Saved entries
################

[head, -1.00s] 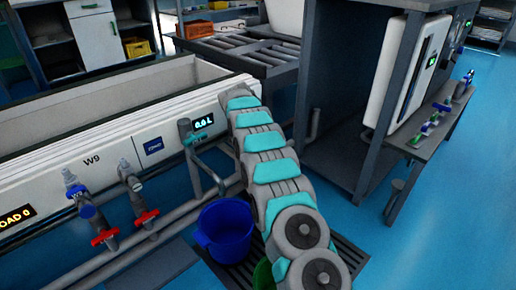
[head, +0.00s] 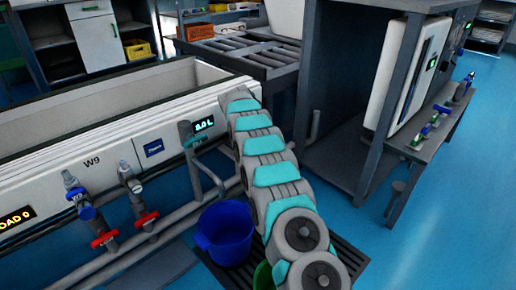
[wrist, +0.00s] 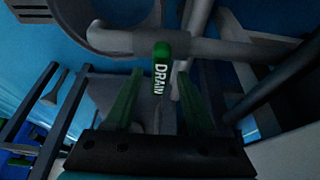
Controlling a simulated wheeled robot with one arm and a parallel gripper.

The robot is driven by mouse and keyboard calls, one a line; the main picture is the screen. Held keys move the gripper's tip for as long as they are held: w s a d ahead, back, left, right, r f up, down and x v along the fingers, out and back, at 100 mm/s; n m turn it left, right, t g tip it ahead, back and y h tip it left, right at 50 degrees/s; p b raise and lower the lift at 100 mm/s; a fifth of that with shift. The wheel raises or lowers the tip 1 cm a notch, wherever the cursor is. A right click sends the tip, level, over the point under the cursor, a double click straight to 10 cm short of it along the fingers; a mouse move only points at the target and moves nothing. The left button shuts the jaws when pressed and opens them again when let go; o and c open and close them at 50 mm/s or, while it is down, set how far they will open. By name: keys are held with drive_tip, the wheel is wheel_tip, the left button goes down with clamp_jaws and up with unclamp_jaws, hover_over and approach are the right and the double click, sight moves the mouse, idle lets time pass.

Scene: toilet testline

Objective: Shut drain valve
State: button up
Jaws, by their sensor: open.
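The drain valve's green handle (wrist: 160,74), lettered DRAIN, shows in the wrist view beneath a grey horizontal pipe (wrist: 205,45). My gripper (wrist: 160,96) is open, its two fingers reaching up on the left and right of the handle. A gap shows on each side, and the fingers are not closed on it. In the head view my arm runs along the right end of the W9 tub (head: 128,135); my gripper and the drain handle are hidden there.
A blue bucket (head: 224,236) and part of a green bucket (head: 263,276) stand on the floor beside my arm. Red (head: 147,219) and blue (head: 87,213) valves sit on the tub front. A teal-handled tap (head: 186,132) is close left of my arm. A dark frame (head: 345,150) stands right.

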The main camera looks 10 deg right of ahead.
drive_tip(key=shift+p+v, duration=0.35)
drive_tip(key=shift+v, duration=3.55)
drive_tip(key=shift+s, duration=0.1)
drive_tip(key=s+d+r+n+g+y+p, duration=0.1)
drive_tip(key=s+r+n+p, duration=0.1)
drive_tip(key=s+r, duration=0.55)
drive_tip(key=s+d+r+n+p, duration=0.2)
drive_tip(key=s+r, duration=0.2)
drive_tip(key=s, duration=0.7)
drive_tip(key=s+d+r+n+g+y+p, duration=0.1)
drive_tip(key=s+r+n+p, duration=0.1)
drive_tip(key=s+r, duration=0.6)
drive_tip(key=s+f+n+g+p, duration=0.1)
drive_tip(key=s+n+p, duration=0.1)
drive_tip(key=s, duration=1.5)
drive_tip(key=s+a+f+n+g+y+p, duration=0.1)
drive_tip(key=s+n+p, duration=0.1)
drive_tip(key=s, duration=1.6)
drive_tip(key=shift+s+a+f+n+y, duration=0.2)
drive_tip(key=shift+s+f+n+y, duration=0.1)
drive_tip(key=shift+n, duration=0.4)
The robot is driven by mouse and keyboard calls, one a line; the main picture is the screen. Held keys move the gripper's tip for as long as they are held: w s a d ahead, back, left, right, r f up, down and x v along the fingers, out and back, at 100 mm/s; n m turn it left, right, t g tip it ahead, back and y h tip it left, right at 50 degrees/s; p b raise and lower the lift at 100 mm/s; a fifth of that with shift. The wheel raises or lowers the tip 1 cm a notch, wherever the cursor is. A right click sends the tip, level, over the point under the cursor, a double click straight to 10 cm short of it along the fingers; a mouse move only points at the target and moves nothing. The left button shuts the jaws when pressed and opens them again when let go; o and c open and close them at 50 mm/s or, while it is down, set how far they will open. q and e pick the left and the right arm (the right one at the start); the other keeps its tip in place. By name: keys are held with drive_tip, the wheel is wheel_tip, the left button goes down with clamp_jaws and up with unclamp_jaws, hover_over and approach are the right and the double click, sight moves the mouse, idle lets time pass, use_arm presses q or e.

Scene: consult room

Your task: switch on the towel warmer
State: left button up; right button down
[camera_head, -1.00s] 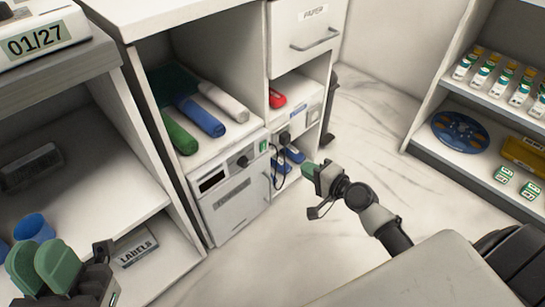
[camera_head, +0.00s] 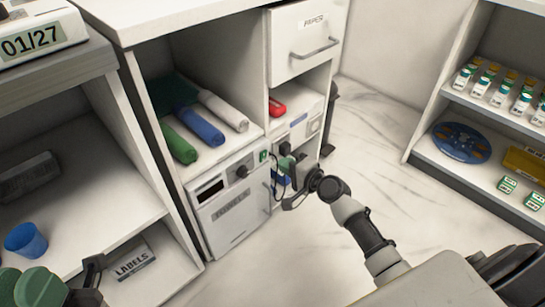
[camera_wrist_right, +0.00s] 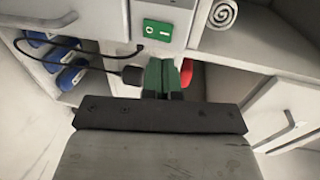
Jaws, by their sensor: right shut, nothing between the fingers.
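The towel warmer (camera_head: 232,208) is a white box low in the cabinet, with a dark display, a knob and a front door. Its green switch (camera_head: 263,155) is at the right end of the top panel. In the right wrist view the green switch (camera_wrist_right: 157,31) shows O and I marks. My right gripper (camera_head: 288,163) is shut and empty, just right of the switch. In the wrist view its green fingertips (camera_wrist_right: 168,72) are below the switch, with a gap between. My left gripper (camera_head: 26,288) is cut off at the bottom left; its finger gap is unclear.
A black plug with a cable (camera_wrist_right: 132,75) is close beside my right fingertips. Rolled green, blue and white towels (camera_head: 203,121) lie above the warmer. A red object (camera_head: 277,106) sits on the shelf to the right. Marble floor (camera_head: 385,130) is clear between cabinet and right shelf.

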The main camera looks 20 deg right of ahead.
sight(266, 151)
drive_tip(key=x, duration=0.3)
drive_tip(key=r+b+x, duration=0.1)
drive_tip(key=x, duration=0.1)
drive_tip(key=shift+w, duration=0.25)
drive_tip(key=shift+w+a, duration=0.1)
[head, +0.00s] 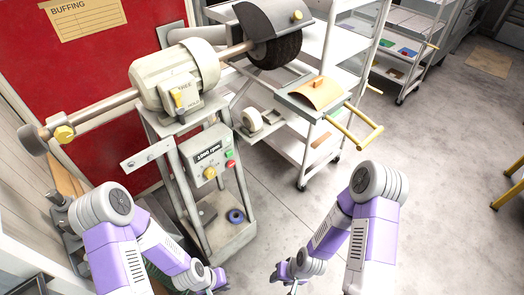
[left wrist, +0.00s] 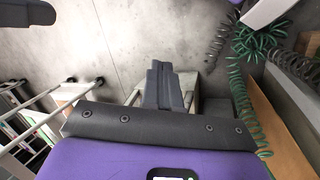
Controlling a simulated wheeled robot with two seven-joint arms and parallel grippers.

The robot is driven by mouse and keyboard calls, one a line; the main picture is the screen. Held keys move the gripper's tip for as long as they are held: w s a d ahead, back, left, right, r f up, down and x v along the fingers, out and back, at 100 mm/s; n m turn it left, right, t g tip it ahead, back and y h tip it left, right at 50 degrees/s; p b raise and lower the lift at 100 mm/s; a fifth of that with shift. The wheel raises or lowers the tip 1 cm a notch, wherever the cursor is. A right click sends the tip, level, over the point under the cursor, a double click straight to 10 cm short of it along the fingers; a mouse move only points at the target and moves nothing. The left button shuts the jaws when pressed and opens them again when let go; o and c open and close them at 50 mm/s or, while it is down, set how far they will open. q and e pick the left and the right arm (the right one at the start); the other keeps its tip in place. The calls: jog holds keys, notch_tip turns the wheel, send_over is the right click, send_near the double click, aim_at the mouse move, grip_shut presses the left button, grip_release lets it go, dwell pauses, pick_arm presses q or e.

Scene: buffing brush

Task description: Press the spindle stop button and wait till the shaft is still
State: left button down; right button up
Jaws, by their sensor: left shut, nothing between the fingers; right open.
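The buffing machine's motor (head: 175,75) sits on a grey stand. Its shaft (head: 104,106) runs out left to a small end wheel and right to a dark brush wheel (head: 277,50) under a hood. A single still frame cannot tell whether it turns. The control box (head: 207,155) below carries a display, a yellow knob, a green button (head: 228,153) and a red stop button (head: 231,164). My left gripper (head: 214,284) is low, below the box and apart from it; its fingers are together and empty in the left wrist view (left wrist: 166,86). My right gripper (head: 287,275) is low, right of the stand, open.
A white shelf cart (head: 310,150) with a yellow handle stands right of the machine. A red board (head: 40,50) is behind it. A blue ring (head: 236,216) lies on the stand's base. A green coiled hose (left wrist: 240,100) hangs at right in the left wrist view.

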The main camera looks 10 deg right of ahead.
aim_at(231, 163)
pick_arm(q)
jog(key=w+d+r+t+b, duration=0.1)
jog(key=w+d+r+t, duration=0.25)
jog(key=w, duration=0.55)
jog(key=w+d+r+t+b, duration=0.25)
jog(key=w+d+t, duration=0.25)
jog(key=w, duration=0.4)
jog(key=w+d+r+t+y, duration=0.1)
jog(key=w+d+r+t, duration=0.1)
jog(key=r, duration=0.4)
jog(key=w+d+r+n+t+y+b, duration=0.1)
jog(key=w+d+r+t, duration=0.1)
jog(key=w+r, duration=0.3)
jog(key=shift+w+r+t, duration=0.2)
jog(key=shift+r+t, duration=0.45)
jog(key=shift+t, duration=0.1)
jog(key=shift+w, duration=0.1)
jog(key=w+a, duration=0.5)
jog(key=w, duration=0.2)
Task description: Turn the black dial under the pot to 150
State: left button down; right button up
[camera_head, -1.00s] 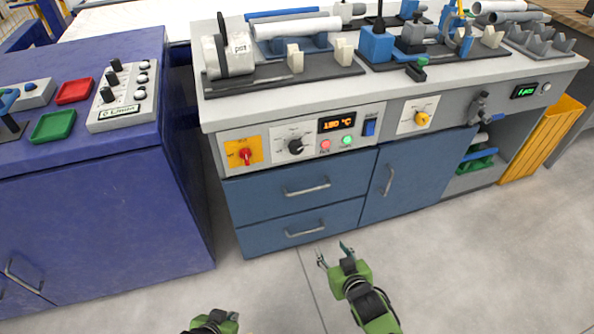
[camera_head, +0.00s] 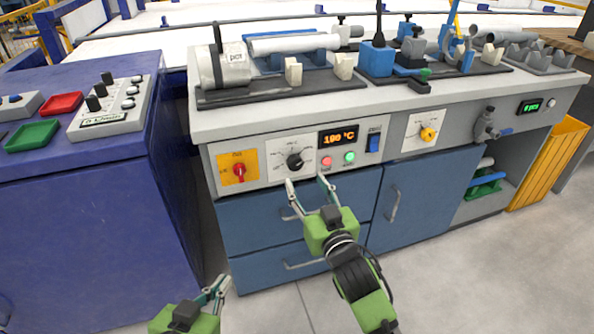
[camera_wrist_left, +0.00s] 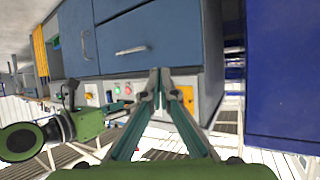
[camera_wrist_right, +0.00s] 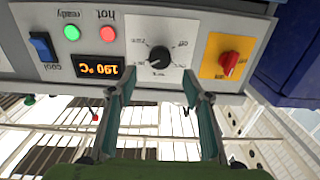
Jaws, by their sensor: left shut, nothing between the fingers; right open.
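The black dial (camera_head: 294,161) sits on a white plate on the bench's front panel, below the grey pot (camera_head: 222,68). It also shows in the right wrist view (camera_wrist_right: 160,57). The display (camera_head: 338,137) beside it appears to read 190 °C; it also shows in the right wrist view (camera_wrist_right: 96,72). My right gripper (camera_head: 305,181) is open and empty, just in front of and below the dial. In the right wrist view its fingertips (camera_wrist_right: 158,78) are spread to either side of the dial, apart from it. My left gripper (camera_head: 222,286) is shut and empty, low at the front left; its fingertips meet in the left wrist view (camera_wrist_left: 160,76).
A red switch on a yellow plate (camera_head: 238,169) is left of the dial. Red and green buttons (camera_head: 338,159) and a blue switch (camera_head: 373,142) are to its right. A blue cabinet (camera_head: 90,220) stands at left. Pipes and fixtures lie on the bench top.

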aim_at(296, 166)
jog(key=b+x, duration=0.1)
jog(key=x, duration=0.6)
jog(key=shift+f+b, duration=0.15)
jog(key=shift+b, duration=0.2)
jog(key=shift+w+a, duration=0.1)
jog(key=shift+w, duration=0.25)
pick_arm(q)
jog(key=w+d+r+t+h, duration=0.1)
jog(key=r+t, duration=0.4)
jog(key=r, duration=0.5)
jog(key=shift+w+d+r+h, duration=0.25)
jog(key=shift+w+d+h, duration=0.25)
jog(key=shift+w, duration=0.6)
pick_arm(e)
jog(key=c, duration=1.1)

################

Task directions
Pull every line containing the word "parallel" out of the entries above.

Solution for this task
Controlling a simulated wheeled robot with one arm and a parallel gripper.
Controlling a simulated wheeled robot with two seven-joint arms and parallel grippers.

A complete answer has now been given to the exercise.